> _Robot episode rows_:
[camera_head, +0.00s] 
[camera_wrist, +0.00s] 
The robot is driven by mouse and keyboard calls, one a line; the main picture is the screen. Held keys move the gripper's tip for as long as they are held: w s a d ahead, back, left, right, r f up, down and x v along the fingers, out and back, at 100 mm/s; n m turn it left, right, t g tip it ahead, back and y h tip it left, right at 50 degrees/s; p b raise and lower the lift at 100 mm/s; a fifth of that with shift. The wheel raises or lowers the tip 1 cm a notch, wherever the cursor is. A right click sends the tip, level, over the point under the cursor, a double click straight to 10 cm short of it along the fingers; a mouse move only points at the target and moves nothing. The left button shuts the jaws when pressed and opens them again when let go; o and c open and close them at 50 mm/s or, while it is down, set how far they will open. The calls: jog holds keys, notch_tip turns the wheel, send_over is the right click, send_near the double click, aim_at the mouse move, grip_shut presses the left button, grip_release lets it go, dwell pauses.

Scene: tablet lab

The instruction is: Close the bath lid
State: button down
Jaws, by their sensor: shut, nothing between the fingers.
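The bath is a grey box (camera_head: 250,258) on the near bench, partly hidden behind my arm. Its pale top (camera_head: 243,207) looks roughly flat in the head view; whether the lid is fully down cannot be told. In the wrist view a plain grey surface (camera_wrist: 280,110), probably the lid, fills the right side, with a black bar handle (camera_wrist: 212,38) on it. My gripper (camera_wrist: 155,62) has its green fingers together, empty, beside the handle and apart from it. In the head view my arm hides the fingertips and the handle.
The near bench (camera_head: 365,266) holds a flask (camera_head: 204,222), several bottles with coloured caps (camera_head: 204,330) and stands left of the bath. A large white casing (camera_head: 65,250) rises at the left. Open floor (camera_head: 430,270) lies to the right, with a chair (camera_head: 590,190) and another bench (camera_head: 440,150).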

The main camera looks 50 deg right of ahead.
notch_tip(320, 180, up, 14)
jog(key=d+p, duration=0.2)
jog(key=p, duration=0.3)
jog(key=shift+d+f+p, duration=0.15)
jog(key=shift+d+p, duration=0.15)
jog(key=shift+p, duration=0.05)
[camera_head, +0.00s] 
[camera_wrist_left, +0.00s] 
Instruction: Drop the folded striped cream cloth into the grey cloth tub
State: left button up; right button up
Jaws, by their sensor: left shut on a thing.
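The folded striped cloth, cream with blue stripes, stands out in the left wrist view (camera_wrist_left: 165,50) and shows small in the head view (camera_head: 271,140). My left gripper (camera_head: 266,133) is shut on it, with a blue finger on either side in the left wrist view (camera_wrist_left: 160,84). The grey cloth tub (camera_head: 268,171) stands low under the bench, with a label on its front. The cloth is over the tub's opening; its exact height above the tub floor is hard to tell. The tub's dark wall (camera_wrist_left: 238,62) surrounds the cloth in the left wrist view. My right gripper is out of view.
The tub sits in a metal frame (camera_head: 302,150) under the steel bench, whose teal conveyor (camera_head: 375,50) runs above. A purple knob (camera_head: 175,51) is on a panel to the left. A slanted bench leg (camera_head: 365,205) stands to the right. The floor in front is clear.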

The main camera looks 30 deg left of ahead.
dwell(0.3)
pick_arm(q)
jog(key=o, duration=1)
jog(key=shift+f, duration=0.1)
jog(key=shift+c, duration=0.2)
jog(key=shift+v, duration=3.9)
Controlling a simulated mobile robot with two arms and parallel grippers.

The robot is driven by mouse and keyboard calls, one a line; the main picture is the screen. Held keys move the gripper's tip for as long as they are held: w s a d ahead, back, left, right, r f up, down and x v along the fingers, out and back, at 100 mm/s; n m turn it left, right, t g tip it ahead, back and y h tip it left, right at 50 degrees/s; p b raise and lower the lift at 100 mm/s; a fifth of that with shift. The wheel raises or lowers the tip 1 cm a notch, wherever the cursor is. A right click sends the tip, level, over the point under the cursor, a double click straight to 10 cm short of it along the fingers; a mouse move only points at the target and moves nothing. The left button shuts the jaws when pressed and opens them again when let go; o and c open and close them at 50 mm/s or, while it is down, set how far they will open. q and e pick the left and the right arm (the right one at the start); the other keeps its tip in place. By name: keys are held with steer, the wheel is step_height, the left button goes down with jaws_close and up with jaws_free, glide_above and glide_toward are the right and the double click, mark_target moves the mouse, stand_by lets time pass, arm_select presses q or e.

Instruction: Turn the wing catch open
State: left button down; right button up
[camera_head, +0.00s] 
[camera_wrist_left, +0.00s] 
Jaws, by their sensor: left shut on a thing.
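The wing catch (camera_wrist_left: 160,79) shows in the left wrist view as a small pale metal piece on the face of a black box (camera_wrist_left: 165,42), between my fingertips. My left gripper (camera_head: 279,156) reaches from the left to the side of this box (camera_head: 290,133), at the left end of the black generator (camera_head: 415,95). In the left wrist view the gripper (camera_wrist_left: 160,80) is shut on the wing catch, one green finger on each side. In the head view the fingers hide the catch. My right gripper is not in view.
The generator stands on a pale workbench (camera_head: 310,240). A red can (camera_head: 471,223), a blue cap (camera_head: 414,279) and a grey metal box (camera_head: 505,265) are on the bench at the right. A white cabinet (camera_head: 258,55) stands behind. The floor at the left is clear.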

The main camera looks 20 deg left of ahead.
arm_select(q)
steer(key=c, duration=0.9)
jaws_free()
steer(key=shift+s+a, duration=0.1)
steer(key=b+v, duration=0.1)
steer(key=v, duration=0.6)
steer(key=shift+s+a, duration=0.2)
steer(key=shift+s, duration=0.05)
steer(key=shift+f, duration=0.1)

> _OBJECTIVE_:
Every line in the data above that contains "State" needs to be copied.

> _RESPONSE FOR THIS EXERCISE_:
State: button down
State: left button up; right button up
State: left button down; right button up

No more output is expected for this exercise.